Pianotant sur Google, à la rubrique Michel Déon, je tombe sur une ambitieuse étude « philosophique » intitulée « La poétique subversive des hussards ». Il y est question du « style sobre et précieux de Déon et Nimier », de la nullité de « l’école surréaliste », « mouvement littéraire fantôme » (dixit Nimier), mais aussi du « ton burlesque et enjoué sur lequel Blondin parle de la Résistance » (j’imagine, en effet, la mine enjouée, voire rigolarde, des jeunes résistants devant les pelotons d’exécution allemands, au mont Valérien…), du « détournement axiologique – du bien et du mal, des bourreaux et des victimes… » (bien utile ce trissotin « détournement axiologique » qui permet de faire passer les victimes des camps d’extermination nazis pour les bourreaux, et les génocidaires pour d’innocents martyrs). « Les thèmes traités par les hussards étant bien connus, écrit imperturbablement l’auteur de l’étude, il est inutile d’entrer dans le détail… » Ben, tiens donc ! Au fait, le « détail »…, ça ne vous rappelle rien ?

Auteurs littérairement de peu de portée, politiquement réactionnaires (c’est eux qui le disent, on ne va pas les contrarier), les « grognards » sont, de plus, humainement minables. Manipulateurs, simulateurs (Chardonne vire de ses Œuvres complètes les textes compromettants), trouillards (prêts à se faire la malle à l’étranger quand la gauche gagne les élections), pleurnichards (on leur tape dessus), lâches (n’assumant rien de leurs engagements), revanchards (quelle jubilation quand ils apprennent que les généraux félons d’Algérie menacent la République ! les papys croient leur heure revenue et les fistons la leur enfin venue ! – et la belle famille de sabler le champagne !). De plus, ce sont de vrais salauds, tapant sur ceux qui les ont aidés.
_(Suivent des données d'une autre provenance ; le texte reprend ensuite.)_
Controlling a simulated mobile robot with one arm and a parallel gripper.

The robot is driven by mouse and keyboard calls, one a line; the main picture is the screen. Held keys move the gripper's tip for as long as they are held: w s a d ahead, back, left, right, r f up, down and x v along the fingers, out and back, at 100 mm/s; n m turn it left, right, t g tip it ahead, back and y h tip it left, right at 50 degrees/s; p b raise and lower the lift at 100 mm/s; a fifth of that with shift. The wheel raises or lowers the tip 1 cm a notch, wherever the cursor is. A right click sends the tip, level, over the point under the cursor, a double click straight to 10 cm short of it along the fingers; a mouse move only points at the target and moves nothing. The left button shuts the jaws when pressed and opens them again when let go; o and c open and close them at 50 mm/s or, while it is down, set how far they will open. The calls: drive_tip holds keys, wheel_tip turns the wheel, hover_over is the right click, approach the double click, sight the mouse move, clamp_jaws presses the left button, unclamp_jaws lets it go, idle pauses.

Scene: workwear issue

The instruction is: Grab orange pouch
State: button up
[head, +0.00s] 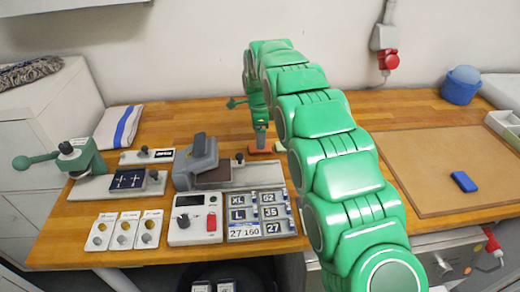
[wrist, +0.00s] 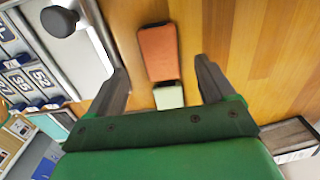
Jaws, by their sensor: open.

Morand s’en prend à Jean Jardin qui l’a sauvé en 1944, Chardonne tient des propos méprisants sur son cadet Nimier, et plus dégueulassement, en 1954, sur Max Jacob, mort en 1944 à Drancy, après avoir été arrêté comme Juif, au point que Jean Paulhan est obligé de rappeler l’insulteur à un peu de décence : « Quand on fut l’ami, autant qu’il l’a été [Chardonne], d’un gouvernement français qui donnait l’ordre à des gendarmes français d’arrêter un poète français à Saint-Benoît-sur-Loire pour le compte de la Gestapo, mieux vaudrait n’en pas parler d’un air si badin, fût-ce pour divertir Roger Nimier ». Et, last but not least, serviles lèche-pompes (le farouche anti-gaulliste Chardonne envoyant à l’homme du 18 Juin, alors président de la République, un exemplaire dédicacé de son dernier livre). Les sous-fifres ne seront d’ailleurs pas en reste, pour ce qui est des coups de langue bien placés. François Dufay cite les déclarations enamourées du petit Mathieu Galey à l’adresse des épouses de ses idoles, les harpies Morand et Jouhandeau).

Que les trois grognussards – le Morand, le Déon, et le Laurent que j’ai quitté effondré d’amour et de boisson dans les bras fraternels de mon ex-prix Staline -, qui ont abondamment vomi sur une France au tapis, aient été faits académiciens français, n’est pas le moindre des paradoxes. Cette élection en dit long, en tout cas, sur la nature de la noble institution, qui fut, comme l’Académie Goncourt, bien compromise sous l’Occupation. L’Académie française, parmi ses Immortels, en a compté sept qui ont été inquiétés à la Libération, dont Maurras et Pétain. Leurs anciens s’étaient déjà massivement mobilisés contre Dreyfus. Quant à la Goncourt, un de ces jurés qui écrivait dans Gringoire jusqu’en 1942 et flirta avec l’Occupant, fut blanchi par Aragon, on vit même apparaître sa signature dans Les Lettres françaises juste avant l’attribution du prix Goncourt à Elsa Triolet. Petit marchandage comme le milieu en fut prodigue.

Si vous ne craignez pas que cette poisseuse saga tragique-comique (effet du mélange soufre/moisi), évoquée ici à grands traits, ne vous colle trop aux doigts et à l’âme, lisez le livre de François Dufay. Il vous aidera à comprendre bien des enjeux actuels de la vie littéraire et politique française.